Even before the incident, Abu Dhabi Crown Prince Sheikh Mohammed Bin Zayed Al Nahyan, 52, had been running the daily affairs of the country’s wealthiest emirate, according to U.A.E.-based political analysts. The crown prince is also the deputy supreme commander of the military, while Dubai ruler Sheikh Mohammed Bin Rashid Al Maktoum heads the federal cabinet.
“In practical terms you’re not going to see any dramatic change as Sheikh Khalifa recuperates,” Ghanem Nuseibeh, founder of Cornerstone Global Associates, which advises clients on risk in the Middle East, said by phone from Abu Dhabi.

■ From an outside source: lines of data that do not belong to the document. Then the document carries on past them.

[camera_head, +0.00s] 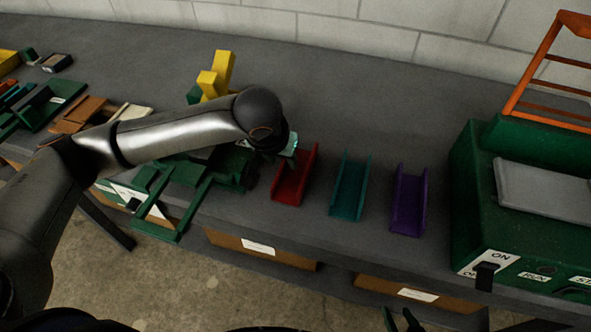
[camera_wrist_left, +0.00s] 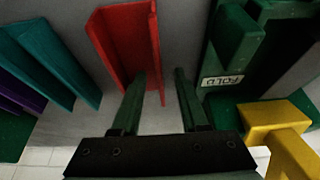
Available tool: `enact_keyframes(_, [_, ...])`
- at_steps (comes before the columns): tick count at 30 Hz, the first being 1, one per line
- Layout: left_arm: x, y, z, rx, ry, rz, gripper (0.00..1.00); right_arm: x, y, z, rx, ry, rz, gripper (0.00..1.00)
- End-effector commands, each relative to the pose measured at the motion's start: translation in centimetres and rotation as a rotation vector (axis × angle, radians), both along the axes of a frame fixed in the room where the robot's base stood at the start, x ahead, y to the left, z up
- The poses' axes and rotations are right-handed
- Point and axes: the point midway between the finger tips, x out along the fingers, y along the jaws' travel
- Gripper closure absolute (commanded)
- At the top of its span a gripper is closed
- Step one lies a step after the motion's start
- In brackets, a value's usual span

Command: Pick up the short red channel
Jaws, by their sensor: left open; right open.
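The short red channel (camera_head: 295,182) lies on the grey bench, open side up, between the green machine parts and a teal channel. Its near-left side is close to my left arm. My left gripper (camera_head: 287,152) is at the red channel's upper left in the head view, partly hidden by the wrist. In the left wrist view, my left gripper (camera_wrist_left: 160,75) is open, and one side wall of the red channel (camera_wrist_left: 125,40) appears between its two fingers. I cannot tell whether they touch. My right gripper (camera_head: 401,320) shows only its fingertips at the bottom edge, open and away from the channels.
A teal channel (camera_head: 349,188) and a purple channel (camera_head: 408,203) lie to the right. A green machine with switches (camera_head: 470,190) stands further right. A green folding tool (camera_head: 170,190) and yellow blocks (camera_head: 222,75) are left. The bench behind the channels is clear.

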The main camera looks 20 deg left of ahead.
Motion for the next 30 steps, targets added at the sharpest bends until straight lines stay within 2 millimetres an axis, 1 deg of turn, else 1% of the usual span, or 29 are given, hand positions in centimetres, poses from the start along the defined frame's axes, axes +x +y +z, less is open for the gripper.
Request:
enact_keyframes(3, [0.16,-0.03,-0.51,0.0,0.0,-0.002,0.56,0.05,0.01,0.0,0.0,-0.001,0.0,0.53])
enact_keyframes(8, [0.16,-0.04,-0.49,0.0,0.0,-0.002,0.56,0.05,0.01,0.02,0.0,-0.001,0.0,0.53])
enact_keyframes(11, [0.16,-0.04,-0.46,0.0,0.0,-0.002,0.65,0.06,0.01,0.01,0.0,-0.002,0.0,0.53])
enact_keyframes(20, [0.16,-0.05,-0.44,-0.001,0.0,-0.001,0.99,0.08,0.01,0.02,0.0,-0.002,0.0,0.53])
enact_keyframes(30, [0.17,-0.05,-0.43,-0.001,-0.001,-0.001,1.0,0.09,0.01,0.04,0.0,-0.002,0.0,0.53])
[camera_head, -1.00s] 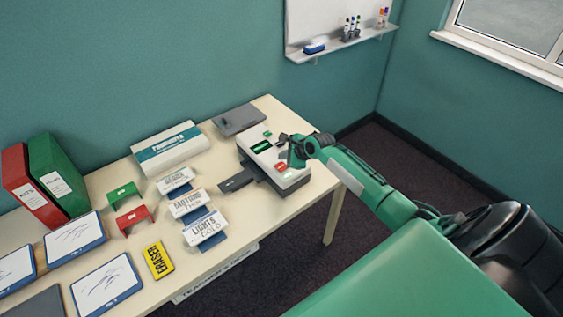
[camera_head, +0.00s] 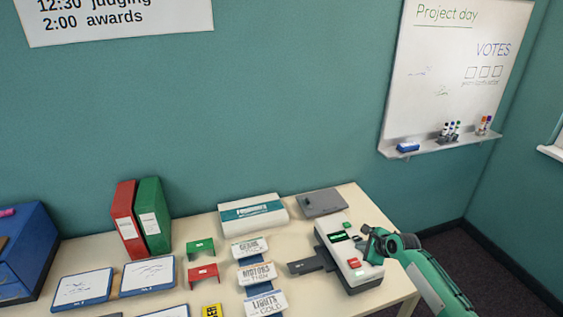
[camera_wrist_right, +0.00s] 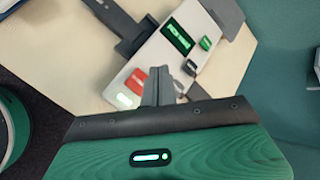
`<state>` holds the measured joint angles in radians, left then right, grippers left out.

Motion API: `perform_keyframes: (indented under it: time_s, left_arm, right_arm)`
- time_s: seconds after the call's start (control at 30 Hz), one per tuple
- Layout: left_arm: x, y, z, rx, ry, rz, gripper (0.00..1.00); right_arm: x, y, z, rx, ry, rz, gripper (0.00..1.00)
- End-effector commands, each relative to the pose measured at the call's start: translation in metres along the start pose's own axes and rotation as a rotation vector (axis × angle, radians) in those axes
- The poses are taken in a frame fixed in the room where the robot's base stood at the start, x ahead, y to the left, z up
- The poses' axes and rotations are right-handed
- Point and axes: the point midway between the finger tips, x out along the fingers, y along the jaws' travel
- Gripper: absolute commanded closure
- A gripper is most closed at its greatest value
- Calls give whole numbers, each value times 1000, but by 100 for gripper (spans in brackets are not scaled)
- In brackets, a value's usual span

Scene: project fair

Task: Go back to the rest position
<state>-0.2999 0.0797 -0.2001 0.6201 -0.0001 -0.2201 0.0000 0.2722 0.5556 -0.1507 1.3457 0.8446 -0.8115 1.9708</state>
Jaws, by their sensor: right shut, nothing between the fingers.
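My right gripper (camera_head: 371,243) is over the white and grey device with a dark display (camera_head: 347,262) at the right part of the table. In the right wrist view the shut fingers (camera_wrist_right: 160,92) point at the device (camera_wrist_right: 150,55), beside its red button (camera_wrist_right: 136,79); I cannot tell whether they touch it. A green button (camera_wrist_right: 206,42) and a dark button (camera_wrist_right: 190,66) are also on its top. The fingers hold nothing. My left gripper is not in view.
The table (camera_head: 215,275) also bears a white box (camera_head: 253,214), a grey flat case (camera_head: 320,202), several label cards (camera_head: 257,273), red and green binders (camera_head: 154,215) and small stands (camera_head: 203,272). A whiteboard (camera_head: 450,70) hangs on the wall behind. Dark floor (camera_head: 450,262) lies free at right.

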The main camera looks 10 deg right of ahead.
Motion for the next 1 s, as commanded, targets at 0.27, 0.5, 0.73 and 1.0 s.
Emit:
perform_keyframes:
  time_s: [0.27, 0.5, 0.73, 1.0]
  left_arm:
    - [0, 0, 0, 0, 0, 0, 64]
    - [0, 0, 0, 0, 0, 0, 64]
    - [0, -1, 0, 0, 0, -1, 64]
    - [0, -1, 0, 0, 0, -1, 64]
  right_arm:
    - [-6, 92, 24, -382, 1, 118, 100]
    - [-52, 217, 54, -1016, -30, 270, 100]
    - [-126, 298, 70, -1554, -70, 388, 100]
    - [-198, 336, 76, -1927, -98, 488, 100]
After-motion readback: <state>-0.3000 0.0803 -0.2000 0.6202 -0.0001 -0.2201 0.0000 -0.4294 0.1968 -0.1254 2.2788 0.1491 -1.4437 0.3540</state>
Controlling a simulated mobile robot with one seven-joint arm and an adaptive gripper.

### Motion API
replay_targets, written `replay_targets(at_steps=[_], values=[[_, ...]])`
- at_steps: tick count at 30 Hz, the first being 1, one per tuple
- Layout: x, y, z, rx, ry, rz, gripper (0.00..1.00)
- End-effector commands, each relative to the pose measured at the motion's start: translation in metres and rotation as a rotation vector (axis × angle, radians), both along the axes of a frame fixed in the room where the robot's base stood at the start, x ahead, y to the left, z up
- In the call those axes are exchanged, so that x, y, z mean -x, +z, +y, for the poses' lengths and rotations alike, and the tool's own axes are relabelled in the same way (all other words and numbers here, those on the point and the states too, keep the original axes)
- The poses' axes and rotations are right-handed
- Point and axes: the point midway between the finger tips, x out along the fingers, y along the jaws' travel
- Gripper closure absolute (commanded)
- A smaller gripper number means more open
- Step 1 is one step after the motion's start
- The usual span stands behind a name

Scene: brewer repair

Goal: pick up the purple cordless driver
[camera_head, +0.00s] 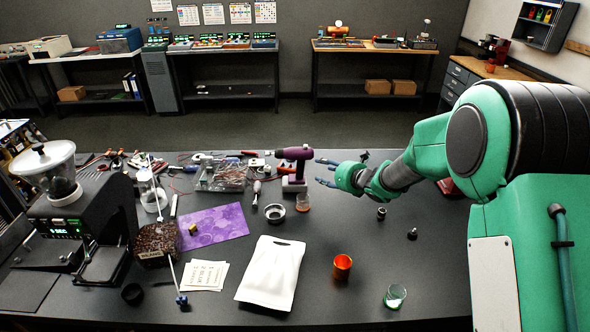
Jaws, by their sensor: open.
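A small gap seems to lie between the fingertips and the driver; the exact depth is hard to tell.
A small amber jar (303,203) and a metal ring (275,213) stand in front of the driver. A tray of parts (221,176) lies left of it. The table's right middle is mostly clear.

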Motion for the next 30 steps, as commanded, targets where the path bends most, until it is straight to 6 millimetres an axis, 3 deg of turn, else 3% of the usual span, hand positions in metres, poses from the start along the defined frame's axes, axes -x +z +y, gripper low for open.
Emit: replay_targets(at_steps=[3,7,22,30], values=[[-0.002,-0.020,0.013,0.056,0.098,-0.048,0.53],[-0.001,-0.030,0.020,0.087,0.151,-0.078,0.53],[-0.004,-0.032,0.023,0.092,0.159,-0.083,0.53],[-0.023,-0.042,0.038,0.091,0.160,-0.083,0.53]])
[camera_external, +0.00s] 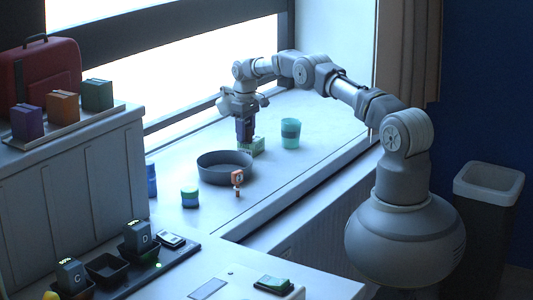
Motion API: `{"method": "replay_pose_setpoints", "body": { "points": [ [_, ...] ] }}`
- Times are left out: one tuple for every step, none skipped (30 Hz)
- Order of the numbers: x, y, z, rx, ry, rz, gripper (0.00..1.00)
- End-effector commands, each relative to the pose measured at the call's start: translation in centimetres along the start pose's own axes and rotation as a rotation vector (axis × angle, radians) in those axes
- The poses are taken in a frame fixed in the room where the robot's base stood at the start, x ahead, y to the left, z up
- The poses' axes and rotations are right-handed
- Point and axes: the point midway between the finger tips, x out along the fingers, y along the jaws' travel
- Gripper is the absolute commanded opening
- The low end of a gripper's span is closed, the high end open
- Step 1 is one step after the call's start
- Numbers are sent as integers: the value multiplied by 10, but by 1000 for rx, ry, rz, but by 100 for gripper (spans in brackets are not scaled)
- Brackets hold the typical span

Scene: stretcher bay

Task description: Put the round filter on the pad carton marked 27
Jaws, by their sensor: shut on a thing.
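My gripper (243,114) points down over the window ledge and is shut on a dark purple thing (244,131). It may be the round filter, but it is too small and dark to tell its shape. A small green and white carton (255,148) stands on the ledge right below and slightly right of the held thing, which partly hides it. Its marking cannot be read, so I cannot tell whether it is the carton marked 27. I cannot tell whether the held thing touches the carton.
A teal cup (290,134) stands right of the carton. A green and blue jar (190,197) and a blue can (151,180) stand left. The ledge's right part is clear.

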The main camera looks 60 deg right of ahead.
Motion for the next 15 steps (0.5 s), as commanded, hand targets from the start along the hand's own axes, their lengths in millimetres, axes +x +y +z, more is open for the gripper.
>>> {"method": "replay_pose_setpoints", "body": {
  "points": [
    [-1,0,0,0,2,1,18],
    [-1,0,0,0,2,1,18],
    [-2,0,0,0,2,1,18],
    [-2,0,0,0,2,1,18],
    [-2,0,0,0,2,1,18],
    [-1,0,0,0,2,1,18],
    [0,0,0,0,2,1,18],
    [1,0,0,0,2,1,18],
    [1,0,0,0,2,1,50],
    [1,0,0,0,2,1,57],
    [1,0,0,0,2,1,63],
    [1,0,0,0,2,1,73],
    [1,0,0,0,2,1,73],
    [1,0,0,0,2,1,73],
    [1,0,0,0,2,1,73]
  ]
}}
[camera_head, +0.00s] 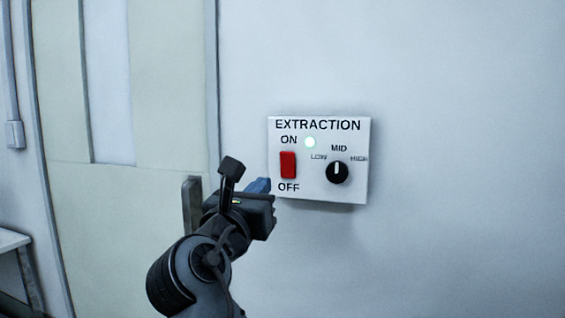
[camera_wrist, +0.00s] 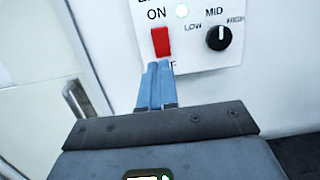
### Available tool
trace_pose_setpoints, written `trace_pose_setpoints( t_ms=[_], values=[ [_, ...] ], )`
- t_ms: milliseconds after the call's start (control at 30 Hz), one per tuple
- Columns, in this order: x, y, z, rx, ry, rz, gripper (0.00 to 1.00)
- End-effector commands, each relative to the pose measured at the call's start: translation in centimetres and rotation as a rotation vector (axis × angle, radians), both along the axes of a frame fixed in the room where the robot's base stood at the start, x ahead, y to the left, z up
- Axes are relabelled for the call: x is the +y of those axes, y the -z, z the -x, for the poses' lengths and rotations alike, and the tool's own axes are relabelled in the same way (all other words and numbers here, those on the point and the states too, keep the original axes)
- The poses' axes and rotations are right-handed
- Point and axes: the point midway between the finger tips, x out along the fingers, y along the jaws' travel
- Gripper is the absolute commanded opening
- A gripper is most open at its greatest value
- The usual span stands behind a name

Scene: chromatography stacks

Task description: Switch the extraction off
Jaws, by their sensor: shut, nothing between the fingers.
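The white extraction panel (camera_head: 318,190) is on the wall, with a red rocker switch (camera_head: 288,165) between the words ON and OFF. A small round lamp (camera_head: 310,142) on the panel glows pale green-white. A black knob (camera_head: 337,172) at the right has its white mark pointing up to MID. My gripper (camera_head: 262,185) is shut and empty, just left of and below the switch in the head view. In the wrist view its blue fingertips (camera_wrist: 158,72) lie together just below the red switch (camera_wrist: 160,42) and cover part of the word OFF. I cannot tell whether they touch.
A cream door (camera_head: 110,215) with a grey handle (camera_head: 192,205) is left of the panel, close behind my arm. The wall (camera_head: 460,150) right of the panel is bare. A pale table edge (camera_head: 14,241) shows at the far left.

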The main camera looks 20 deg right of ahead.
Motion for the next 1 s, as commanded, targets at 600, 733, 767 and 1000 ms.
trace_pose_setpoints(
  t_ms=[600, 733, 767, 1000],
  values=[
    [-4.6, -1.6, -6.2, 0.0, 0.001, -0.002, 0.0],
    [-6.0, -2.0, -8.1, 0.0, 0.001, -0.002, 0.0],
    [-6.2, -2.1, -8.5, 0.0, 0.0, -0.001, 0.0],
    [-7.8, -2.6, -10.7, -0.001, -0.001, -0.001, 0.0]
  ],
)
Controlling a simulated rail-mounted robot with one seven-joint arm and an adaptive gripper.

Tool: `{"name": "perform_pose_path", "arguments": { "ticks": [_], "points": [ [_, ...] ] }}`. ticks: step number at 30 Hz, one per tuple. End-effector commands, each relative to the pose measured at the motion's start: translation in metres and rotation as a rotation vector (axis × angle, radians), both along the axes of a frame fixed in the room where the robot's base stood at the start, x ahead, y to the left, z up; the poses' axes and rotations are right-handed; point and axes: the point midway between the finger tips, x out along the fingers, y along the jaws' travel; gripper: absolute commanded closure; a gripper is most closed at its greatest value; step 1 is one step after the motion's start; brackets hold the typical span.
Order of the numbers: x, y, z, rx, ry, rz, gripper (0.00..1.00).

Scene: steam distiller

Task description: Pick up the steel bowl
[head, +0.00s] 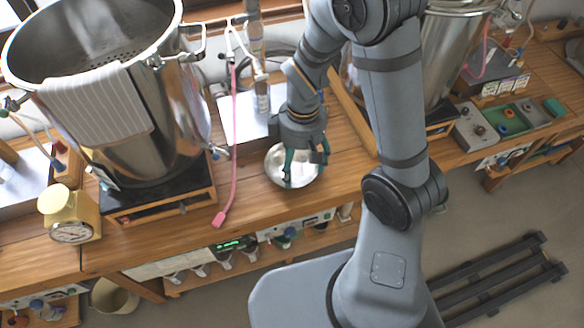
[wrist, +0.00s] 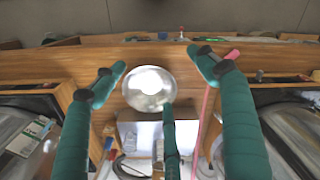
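The steel bowl (head: 304,174) is small, round and shiny. It sits upright on the wooden bench near the front edge, and shows in the wrist view (wrist: 149,88) at upper middle. My gripper (head: 303,166) is over the bowl, pointing down, and hides part of it. In the wrist view my gripper (wrist: 160,80) has green fingers spread wide, one left and others right of the bowl. A third, thinner finger overlaps the bowl's lower right rim in the picture. The fingers are open with nothing gripped; I cannot tell whether any finger touches the bowl.
A large steel pot (head: 165,110) with a striped cloth (head: 95,105) stands left of the bowl. A pink tube (head: 232,150) hangs between them. A yellow scale (head: 70,212) is at far left. Another steel pot (head: 445,60) stands behind my arm at right. Some bare wood (head: 345,160) lies right of the bowl.

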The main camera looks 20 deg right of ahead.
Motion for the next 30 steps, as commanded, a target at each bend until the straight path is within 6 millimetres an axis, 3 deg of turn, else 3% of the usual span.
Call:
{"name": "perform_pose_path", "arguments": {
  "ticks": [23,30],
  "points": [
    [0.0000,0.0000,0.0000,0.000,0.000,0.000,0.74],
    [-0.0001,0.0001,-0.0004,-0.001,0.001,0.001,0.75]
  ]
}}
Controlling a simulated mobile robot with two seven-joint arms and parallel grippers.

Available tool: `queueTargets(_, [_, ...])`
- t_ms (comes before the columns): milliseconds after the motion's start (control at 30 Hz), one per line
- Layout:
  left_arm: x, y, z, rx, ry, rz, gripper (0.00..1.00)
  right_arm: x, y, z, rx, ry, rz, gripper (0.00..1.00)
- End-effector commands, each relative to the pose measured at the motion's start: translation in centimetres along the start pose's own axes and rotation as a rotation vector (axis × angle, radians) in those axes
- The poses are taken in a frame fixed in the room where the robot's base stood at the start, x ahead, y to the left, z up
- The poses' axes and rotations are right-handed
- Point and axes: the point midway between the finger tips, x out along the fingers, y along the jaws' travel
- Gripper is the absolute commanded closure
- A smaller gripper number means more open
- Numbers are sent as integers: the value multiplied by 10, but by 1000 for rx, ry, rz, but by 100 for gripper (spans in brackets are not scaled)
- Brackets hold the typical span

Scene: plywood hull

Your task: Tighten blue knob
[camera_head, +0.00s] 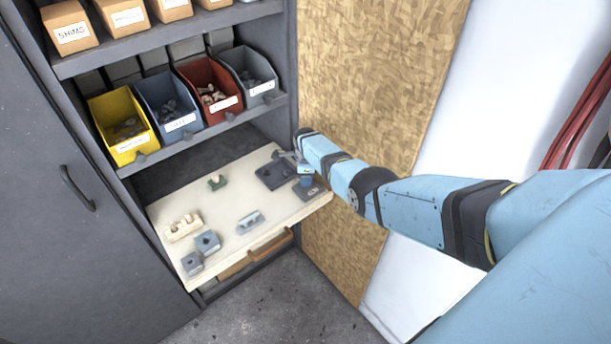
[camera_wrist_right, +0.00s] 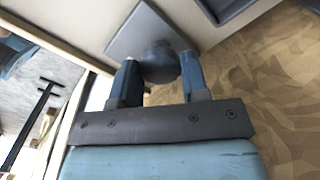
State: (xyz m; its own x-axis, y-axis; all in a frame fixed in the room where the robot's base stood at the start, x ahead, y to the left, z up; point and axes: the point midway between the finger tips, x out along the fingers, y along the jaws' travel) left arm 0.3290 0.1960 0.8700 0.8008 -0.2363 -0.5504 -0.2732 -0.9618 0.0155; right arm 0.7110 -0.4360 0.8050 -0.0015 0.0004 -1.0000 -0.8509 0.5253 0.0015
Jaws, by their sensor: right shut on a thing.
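The blue knob (camera_head: 306,181) stands on a dark square plate (camera_head: 311,191) near the right front corner of the pull-out board. In the right wrist view the knob (camera_wrist_right: 160,62) looks dark and round, in front of its grey plate (camera_wrist_right: 140,33). My right gripper (camera_head: 303,171) is over the knob, seen small in the head view. In the wrist view the right gripper (camera_wrist_right: 160,72) has one finger on each side of the knob and is shut on it. The contact faces are partly hidden. My left gripper is not in view.
The cream board (camera_head: 225,237) holds a second dark plate (camera_head: 274,174), a green-based part (camera_head: 217,182) and several grey blocks. Yellow (camera_head: 122,124), blue, red and grey bins stand on the shelf above. A chipboard panel (camera_head: 365,90) rises close on the right.

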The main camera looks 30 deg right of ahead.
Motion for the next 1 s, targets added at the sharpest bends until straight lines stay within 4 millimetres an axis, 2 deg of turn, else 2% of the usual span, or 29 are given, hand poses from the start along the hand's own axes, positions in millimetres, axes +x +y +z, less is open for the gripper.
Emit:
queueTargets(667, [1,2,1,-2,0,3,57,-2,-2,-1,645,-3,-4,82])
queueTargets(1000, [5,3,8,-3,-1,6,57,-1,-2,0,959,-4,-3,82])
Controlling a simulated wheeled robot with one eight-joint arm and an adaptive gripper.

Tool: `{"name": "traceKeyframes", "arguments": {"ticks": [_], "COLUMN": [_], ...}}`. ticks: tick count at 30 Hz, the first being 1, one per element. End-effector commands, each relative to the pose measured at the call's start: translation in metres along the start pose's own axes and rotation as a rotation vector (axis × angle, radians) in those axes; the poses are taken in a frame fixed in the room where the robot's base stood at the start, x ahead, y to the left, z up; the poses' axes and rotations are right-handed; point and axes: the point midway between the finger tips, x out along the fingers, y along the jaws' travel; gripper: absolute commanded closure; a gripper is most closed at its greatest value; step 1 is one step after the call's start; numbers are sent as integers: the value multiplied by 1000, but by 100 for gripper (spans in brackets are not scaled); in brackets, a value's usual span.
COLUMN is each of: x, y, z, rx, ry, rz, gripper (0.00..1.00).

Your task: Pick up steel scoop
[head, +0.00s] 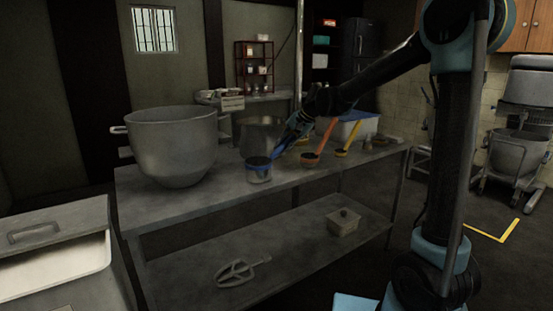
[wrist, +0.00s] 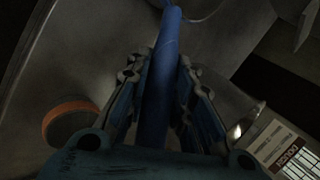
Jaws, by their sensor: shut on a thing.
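The steel scoop (head: 259,174) is a small metal cup with a blue rim and a long blue handle. It is at the front part of the steel table, right of the big mixing bowl. My gripper (head: 294,132) is at the upper part of the handle. In the wrist view, the blue handle (wrist: 166,40) runs between both fingers of my gripper (wrist: 158,72), which is shut on it. The cup is upright or nearly so; I cannot tell whether it touches the table. In the wrist view the fingers hide part of the handle.
An orange scoop (head: 311,158) and a yellow scoop (head: 342,152) stand to the right. The large mixing bowl (head: 178,145) is left; another steel bowl (head: 258,132) is behind. A white bin (head: 358,128) is at the back right. The lower shelf holds a beater (head: 240,271) and lidded box (head: 343,223).

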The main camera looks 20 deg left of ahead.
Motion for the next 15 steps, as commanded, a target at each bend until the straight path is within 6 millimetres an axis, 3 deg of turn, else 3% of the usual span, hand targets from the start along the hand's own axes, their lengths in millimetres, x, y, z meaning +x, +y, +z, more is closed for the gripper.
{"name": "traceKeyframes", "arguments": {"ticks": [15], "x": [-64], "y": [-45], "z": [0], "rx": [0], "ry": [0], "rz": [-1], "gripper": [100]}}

Since Sheikh Khalifa became president, “major decisions are not made by one man. There is a lot of consultation.”
Abu Dhabi’s Sheikh Mohammed reassured heads of states, including Saudi Arabia’s king, that the president was in a stable condition, the state-run news agency reported. The U.A.E. is a federation of seven emirates co-founded in 1971 by Sheikh Zayed Bin Sultan Al Nahyan, who was Abu Dhabi’s ruler. The country is the third-largest producer in the Organization of Petroleum Exporting Countries and the second-biggest Arab economy.
As crown prince and chairman of the Abu Dhabi Executive Council, Sheikh Mohammed “has been extremely active in the day-to-day affairs of the U.A.E.’s foreign and domestic policies,” said Theodore Karasik, director of research at the Institute for Near East and Gulf Military Analysis in Dubai.
Abu Dhabi’s credit risk, measured by five-year credit default swaps, rose two basis points to 58 today, compared with 217 basis points for Dubai, according to data compiled by Bloomberg.
Sheikh Mohammed has also helped boost closer economic and financial integration with Dubai, the Middle East’s financial and trade hub. Abu Dhabi’s Mubadala Development Co., headed by the crown prince, and the Investment Corp. of Dubai, announced in June the creation of Emirates Global Aluminium, a joint venture integrating Dubai Aluminium and Emirates Aluminium.
The merger “would not have happened without Sheikh Mohammed’s blessing,” said Nuseibeh.
Born in March, 1961, Sheikh Mohammed graduated from the U.K.’s Royal Military Academy Sandhurst, according to his official website.
He became crown prince in 2004, when Sheikh Khalifa succeeded his late father as Abu Dhabi ruler and was elected as president by the Federal Supreme Council, a body made up of the rulers of the seven emirates. In 2009, the council re-elected him for a second, five-year term.
Sheikh Khalifa is also chairman of Abu Dhabi Investment Authority, one of the world’s largest sovereign wealth funds with about $627 billion of assets, according to the website of the Sovereign Wealth Fund Institute in California.
“Just as with any leadership, there’s a succession plan,” said Karasik. “It’s ready to be implemented when needed. There is no reason to doubt that the transition will be smooth and that continuity will be preserved.”